Before Dyk, Reyna, and Taranto. Appeal from the District Court for the Southern District of New York
Summary: An “automatic” method does not require all steps in the method to be performed without user input and five years delay in bringing a suit is not an undue delay.
Michael Kaufman (“Kaufman”) brought suit against Microsoft for infringement of U.S. Patent No. 7,885,981 (the ’981 patent), which claims methods for automatically generating end-user interfaces. At the pre-trial hearing, Microsoft argued for the first time that the word “automatic” in the preamble of the claims required all steps to be performed without human input, but did not specifically request a claim construction. The jury then found in Kaufman’s favor and awarded $7 million in damages. The District Court denied Microsoft’s post-trial motion for a new trial under O2 Micro because the District Court failed to clarify the meaning of “automatic.” Likewise, the District Court denied Kaufman’s post-trial motion for prejudgment interest, finding that Kaufman had unduly delayed brining suit. Both parties appealed.

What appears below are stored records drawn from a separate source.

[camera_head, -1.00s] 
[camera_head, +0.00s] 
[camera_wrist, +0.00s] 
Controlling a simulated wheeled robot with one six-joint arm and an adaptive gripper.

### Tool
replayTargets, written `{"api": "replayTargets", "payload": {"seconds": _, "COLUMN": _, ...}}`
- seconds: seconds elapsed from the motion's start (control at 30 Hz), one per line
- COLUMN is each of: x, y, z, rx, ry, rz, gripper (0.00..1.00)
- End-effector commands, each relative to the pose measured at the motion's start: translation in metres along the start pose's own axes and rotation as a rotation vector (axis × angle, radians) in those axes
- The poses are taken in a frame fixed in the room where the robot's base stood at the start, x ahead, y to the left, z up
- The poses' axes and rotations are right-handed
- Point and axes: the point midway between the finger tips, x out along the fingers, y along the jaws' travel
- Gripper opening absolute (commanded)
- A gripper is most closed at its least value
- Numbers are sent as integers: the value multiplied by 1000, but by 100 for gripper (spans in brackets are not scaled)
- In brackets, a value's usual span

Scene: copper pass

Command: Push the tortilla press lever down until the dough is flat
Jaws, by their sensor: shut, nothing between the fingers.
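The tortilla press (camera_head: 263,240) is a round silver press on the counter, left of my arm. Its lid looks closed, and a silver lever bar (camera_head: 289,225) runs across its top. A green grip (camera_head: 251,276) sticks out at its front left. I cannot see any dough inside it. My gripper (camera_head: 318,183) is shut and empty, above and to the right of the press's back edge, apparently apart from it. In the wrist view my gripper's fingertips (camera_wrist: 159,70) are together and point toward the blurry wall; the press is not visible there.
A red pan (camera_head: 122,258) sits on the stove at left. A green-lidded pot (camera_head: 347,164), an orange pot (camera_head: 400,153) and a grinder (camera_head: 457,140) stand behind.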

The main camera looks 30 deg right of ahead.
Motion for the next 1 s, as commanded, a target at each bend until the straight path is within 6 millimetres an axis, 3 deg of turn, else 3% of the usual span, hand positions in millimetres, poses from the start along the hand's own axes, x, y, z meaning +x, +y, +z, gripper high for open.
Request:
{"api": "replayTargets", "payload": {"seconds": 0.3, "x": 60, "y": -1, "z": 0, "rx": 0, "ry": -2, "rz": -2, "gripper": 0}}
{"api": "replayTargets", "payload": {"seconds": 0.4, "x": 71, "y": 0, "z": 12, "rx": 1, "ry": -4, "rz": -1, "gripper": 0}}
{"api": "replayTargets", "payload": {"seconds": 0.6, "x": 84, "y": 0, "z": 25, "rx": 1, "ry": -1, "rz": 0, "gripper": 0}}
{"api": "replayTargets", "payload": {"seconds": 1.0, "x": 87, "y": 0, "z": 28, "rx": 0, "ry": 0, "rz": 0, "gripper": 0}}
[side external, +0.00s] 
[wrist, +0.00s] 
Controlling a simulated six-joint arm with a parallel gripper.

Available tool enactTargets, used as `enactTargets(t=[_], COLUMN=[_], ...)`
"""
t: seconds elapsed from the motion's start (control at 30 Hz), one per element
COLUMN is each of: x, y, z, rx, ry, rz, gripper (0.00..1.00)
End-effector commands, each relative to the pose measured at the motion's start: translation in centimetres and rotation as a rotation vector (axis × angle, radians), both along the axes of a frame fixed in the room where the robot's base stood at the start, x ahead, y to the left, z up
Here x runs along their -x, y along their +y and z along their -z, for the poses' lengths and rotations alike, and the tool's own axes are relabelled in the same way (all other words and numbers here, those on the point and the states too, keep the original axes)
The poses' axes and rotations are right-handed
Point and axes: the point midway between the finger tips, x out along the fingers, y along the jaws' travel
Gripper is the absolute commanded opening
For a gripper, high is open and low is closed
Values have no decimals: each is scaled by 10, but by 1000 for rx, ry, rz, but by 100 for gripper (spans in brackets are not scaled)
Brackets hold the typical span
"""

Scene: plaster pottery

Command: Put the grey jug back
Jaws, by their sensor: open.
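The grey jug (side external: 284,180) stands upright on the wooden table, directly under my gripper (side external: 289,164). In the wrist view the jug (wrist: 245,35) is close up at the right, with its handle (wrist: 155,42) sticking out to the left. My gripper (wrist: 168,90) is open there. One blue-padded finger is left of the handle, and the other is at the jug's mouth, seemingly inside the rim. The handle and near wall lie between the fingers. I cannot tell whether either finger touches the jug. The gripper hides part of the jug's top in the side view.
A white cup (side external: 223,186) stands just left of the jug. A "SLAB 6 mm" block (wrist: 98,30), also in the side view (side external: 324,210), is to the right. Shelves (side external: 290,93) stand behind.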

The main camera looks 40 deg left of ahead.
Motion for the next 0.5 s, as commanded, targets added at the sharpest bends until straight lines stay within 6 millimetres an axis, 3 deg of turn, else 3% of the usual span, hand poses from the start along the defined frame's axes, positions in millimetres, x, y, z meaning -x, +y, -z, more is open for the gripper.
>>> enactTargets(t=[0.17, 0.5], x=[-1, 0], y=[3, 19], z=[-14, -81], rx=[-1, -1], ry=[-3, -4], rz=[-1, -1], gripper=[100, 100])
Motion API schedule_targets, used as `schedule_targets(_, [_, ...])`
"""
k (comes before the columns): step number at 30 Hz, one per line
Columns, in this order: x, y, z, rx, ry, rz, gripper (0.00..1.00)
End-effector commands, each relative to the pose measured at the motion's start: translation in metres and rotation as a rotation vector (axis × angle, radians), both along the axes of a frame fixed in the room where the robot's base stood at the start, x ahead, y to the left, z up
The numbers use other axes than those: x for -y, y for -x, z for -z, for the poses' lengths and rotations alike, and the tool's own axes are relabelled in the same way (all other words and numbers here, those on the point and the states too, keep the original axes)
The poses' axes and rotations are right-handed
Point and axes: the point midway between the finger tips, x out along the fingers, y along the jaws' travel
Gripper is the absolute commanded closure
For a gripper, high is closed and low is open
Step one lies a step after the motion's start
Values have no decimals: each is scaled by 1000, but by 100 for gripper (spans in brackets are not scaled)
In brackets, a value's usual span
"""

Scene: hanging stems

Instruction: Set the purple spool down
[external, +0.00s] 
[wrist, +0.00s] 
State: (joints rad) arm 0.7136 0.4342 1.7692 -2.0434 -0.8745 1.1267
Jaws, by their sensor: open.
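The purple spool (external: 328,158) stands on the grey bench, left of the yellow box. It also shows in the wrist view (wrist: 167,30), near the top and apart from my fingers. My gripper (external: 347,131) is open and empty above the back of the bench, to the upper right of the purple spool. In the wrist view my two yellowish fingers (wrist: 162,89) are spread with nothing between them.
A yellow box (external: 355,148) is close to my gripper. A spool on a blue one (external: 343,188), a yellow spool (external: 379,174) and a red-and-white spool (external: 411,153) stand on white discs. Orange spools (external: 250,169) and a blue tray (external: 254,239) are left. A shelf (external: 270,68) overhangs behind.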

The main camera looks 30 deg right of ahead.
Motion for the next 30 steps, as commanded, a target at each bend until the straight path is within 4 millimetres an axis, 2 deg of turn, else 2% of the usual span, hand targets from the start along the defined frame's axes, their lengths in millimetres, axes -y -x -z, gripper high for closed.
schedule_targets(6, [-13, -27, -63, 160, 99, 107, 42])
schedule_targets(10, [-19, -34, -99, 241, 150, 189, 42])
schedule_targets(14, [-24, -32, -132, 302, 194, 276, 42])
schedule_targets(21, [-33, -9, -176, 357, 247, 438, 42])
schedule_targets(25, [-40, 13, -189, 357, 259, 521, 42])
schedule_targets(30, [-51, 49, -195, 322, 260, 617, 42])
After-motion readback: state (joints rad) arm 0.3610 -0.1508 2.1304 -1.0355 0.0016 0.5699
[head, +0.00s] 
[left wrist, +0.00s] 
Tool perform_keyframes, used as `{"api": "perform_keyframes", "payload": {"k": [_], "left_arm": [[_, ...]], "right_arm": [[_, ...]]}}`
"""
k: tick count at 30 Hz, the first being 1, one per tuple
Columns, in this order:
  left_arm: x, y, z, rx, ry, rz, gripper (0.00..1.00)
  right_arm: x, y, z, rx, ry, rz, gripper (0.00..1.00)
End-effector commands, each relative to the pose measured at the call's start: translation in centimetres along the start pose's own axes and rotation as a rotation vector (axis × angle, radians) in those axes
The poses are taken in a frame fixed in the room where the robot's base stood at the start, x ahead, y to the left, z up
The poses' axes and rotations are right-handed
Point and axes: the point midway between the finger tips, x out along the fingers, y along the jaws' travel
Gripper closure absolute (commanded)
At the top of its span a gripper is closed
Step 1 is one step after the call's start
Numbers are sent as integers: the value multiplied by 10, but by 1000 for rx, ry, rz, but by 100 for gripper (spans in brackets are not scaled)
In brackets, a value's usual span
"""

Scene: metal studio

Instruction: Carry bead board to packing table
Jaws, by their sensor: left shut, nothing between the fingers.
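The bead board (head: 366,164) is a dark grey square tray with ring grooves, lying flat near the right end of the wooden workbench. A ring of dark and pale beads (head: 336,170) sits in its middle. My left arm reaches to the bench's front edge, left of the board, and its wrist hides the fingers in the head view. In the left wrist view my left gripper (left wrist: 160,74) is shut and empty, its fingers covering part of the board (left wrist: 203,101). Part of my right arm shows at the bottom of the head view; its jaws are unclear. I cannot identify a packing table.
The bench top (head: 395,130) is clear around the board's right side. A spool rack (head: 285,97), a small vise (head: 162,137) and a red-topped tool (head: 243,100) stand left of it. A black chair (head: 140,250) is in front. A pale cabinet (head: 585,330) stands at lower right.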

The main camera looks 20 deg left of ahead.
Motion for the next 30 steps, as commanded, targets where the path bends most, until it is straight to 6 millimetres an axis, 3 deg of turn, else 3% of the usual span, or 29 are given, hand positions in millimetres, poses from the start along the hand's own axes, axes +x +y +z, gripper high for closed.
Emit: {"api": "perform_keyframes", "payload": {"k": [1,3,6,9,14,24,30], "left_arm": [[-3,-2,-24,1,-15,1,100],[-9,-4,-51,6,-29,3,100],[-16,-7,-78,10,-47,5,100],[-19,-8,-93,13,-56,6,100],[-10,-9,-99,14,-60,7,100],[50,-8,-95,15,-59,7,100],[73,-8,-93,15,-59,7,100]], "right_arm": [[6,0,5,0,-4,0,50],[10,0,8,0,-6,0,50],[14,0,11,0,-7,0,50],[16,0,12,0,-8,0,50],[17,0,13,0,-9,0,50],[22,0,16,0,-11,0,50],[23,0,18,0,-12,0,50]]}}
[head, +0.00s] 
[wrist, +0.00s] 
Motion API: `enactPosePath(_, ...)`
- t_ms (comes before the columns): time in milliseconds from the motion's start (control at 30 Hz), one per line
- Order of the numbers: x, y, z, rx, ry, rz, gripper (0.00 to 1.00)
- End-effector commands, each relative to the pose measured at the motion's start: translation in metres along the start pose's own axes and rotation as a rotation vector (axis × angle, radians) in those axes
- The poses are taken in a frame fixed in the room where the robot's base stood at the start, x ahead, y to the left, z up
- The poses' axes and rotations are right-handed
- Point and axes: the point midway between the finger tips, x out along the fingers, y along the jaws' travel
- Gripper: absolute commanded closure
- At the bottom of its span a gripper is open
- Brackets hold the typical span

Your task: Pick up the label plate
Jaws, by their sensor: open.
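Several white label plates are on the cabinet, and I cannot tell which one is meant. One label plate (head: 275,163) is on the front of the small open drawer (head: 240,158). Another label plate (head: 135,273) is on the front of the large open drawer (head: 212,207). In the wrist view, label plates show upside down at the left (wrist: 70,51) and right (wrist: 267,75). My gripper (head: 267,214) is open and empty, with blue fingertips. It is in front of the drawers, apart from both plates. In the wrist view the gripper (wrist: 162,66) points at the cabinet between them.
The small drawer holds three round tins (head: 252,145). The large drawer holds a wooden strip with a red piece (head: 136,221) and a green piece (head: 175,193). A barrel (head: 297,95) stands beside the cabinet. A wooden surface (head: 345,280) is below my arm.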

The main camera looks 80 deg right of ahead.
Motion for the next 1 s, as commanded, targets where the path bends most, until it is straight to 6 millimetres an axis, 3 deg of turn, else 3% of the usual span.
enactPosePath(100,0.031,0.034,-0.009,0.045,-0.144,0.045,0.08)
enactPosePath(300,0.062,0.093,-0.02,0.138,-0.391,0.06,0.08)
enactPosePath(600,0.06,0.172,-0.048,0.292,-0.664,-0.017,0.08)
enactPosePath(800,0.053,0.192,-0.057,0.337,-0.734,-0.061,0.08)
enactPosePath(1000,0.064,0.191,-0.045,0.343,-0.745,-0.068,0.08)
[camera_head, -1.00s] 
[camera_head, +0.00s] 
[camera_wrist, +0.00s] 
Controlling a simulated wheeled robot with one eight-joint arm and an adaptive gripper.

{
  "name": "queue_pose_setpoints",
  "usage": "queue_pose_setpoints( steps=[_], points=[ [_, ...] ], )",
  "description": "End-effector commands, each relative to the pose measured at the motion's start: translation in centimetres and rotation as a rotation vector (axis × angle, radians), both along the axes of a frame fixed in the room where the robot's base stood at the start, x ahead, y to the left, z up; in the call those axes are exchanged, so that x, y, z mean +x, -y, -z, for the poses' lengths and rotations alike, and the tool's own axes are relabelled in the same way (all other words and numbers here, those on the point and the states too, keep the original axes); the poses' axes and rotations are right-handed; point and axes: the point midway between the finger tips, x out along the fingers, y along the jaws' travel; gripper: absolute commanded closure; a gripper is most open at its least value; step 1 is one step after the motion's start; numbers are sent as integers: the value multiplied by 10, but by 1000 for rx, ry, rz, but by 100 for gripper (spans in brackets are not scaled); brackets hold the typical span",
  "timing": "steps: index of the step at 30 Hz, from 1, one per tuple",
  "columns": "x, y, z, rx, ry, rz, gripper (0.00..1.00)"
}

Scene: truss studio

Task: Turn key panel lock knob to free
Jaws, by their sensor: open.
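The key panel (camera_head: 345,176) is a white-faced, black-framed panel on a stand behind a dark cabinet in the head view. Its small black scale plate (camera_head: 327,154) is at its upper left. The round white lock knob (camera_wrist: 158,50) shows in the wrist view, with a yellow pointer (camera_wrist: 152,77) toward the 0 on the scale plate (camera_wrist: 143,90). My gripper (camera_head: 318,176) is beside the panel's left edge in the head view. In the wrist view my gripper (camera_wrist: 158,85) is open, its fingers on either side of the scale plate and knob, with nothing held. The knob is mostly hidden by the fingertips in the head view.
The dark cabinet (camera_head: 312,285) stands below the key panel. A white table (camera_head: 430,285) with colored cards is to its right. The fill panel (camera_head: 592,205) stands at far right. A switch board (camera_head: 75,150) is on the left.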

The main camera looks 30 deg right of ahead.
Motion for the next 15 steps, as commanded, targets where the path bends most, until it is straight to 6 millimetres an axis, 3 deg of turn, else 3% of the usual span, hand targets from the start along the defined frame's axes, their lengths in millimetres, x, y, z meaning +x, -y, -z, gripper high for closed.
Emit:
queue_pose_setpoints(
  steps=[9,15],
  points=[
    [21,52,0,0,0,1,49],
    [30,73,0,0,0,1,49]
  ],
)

On appeal, the Federal Circuit rejected Microsoft’s request for a new trial. The Federal Circuit explained that, though O2 Micro requires the court resolve claim construction issues, Microsoft forfeited the right to raise an O2 Micro issue when it failed to propose a construction of “automatic.” Further, the Federal Circuit rejected Microsoft’s argument that the preamble reciting an “automatic” method requires all the steps in the method to be automatic. Finally, the Federal Circuit found the District Court had abused its discretion by not awarding Kaufman prejudgment interest. The Federal Circuit explained that, though Kaufman brought suit five years after infringement was discovered, this did not justify a finding of undue delay without other evidence of “self-serving” litigation tactics.